**Task to carry out:** Give back the records below exactly, every one, with no pictures.

[Rows about robot tasks]
*-*-*

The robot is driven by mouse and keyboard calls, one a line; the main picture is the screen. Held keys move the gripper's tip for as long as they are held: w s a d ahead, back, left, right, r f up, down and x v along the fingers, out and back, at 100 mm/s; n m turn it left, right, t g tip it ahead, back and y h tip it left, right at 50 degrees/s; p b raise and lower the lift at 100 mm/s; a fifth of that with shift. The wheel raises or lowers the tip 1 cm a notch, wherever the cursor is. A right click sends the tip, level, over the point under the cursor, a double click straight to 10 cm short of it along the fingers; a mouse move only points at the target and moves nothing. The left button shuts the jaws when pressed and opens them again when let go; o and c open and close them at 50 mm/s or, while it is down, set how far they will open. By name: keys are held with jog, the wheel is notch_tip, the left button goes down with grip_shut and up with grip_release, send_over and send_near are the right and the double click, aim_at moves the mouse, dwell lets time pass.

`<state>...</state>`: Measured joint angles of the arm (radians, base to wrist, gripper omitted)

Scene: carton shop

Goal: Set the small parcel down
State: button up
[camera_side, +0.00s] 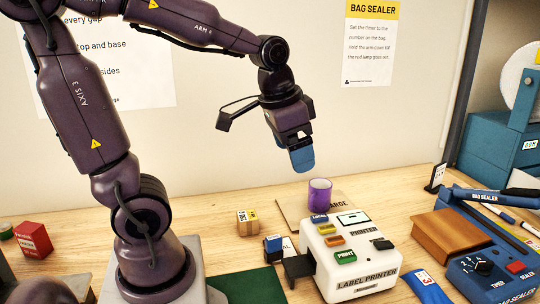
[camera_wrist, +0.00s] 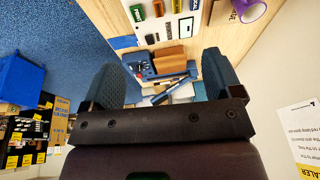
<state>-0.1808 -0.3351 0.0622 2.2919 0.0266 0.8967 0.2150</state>
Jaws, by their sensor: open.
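The small parcel (camera_side: 248,222), a little brown box with a yellow and a dark marking, rests on the wooden bench left of the purple roll. My gripper (camera_side: 302,160) is raised well above the bench, up and to the right of the parcel and apart from it. In the wrist view, my gripper's two blue fingers (camera_wrist: 166,80) stand wide apart with nothing held between them. The parcel does not show in the wrist view.
A purple roll (camera_side: 320,191) stands on a brown board marked "ARGE" (camera_side: 290,209). The white label printer (camera_side: 350,272) is in front. A blue-topped block (camera_side: 273,246) stands near a green mat (camera_side: 248,287). A red box (camera_side: 33,239) is at left; a bag sealer (camera_side: 490,262) is at right.

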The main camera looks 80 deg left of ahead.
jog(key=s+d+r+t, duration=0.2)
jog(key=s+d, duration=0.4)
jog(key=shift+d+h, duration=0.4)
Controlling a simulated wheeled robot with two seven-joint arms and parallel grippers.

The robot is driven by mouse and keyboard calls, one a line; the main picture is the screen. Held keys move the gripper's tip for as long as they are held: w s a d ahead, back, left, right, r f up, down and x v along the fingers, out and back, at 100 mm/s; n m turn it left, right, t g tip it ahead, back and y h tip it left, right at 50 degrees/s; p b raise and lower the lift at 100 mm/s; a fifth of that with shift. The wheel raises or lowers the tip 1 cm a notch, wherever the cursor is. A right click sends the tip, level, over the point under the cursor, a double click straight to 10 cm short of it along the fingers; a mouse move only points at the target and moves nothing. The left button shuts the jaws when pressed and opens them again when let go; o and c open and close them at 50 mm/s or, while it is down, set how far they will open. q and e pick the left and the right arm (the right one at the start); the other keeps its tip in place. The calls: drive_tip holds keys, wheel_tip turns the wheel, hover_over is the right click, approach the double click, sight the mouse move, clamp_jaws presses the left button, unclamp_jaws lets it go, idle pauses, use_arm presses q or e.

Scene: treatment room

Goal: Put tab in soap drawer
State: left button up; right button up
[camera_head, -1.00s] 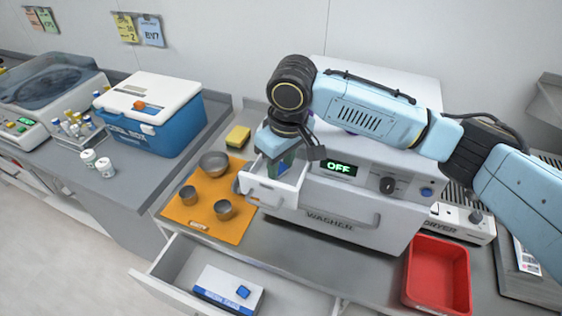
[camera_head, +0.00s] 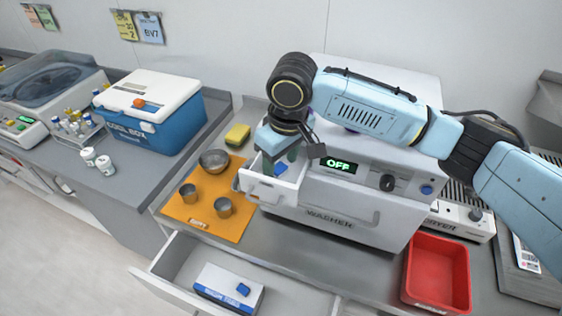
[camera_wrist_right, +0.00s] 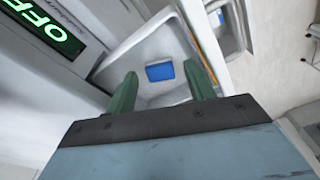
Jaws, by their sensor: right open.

*-*-*

**The answer:**
The robot is driven by mouse and keyboard calls, one a line; the main picture is the screen. Held keys move the gripper's tip for as long as they are held: w s a d ahead, back, left, right, r f up, down and x v along the fingers, out and back, at 100 mm/s; n m turn it left, right, t g tip it ahead, back and y h tip it left, right at 50 degrees/s; p b raise and lower the lift at 100 mm/s; a fifth of that with shift. The wheel raises or lowers the tip 1 cm a notch, wherever the cursor is. A right click sends the tip, level, over the point under the cursor, a double click straight to 10 cm short of it along the fingers; a mouse move only points at the target and moves nothing. The left button shuts the jaws when pressed and opens them again when let go; o and c open and close them at 50 mm/s or, while it is down, set how far they will open. By name: keys are held with jog, the wheel is notch_tip, the left button goes down with grip_shut and up with grip_release, send_over and send_near are the right and the double click, aim_at moves the mouse, dwell lets time pass.

`<state>...</state>`: Measured joint angles of the arm (radians, base to wrist, gripper omitted)

Scene: carton shop

Goal: Set the small parcel down
State: button up
[camera_side, +0.00s] 
[camera_wrist, +0.00s] 
<state>-0.1808 -0.3351 0.0622 2.2919 0.0266 0.8967 0.2150</state>
Jaws, by their sensor: open.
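The small parcel (camera_side: 248,222), a little brown box with a yellow and a dark marking, rests on the wooden bench left of the purple roll. My gripper (camera_side: 302,160) is raised well above the bench, up and to the right of the parcel and apart from it. In the wrist view, my gripper's two blue fingers (camera_wrist: 166,80) stand wide apart with nothing held between them. The parcel does not show in the wrist view.
A purple roll (camera_side: 320,191) stands on a brown board marked "ARGE" (camera_side: 290,209). The white label printer (camera_side: 350,272) is in front. A blue-topped block (camera_side: 273,246) stands near a green mat (camera_side: 248,287). A red box (camera_side: 33,239) is at left; a bag sealer (camera_side: 490,262) is at right.

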The main camera looks 80 deg left of ahead.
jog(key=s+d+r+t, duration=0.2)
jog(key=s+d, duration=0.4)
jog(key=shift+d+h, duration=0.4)
Controlling a simulated wheeled robot with two seven-joint arms and parallel grippers.

The robot is driven by mouse and keyboard calls, one a line; the main picture is the screen. Held keys move the gripper's tip for as long as they are held: w s a d ahead, back, left, right, r f up, down and x v along the fingers, out and back, at 100 mm/s; n m turn it left, right, t g tip it ahead, back and y h tip it left, right at 50 degrees/s; p b raise and lower the lift at 100 mm/s; a fifth of that with shift. The wheel raises or lowers the tip 1 cm a notch, wherever the cursor is. A right click sends the tip, level, over the point under the cursor, a double click straight to 10 cm short of it along the fingers; a mouse move only points at the target and moves nothing. The left button shuts the jaws when pressed and opens them again when let go; o and c open and close them at 50 mm/s or, while it is down, set how far they will open. q and e pick the left and the right arm (the right one at the start); the other keeps its tip in place. The calls: drive_tip holds keys, wheel_tip turns the wheel, hover_over is the right click, approach the double click, sight the mouse move, clamp_jaws presses the left button, unclamp_jaws lets it go, idle pauses, use_arm presses q or e.

Scene: treatment room

Goal: Put tab in soap drawer
State: left button up; right button up
[camera_head, -1.00s] 
[camera_head, +0.00s] 
[camera_wrist_right, +0.00s] 
Jaws, by their sensor: right open.

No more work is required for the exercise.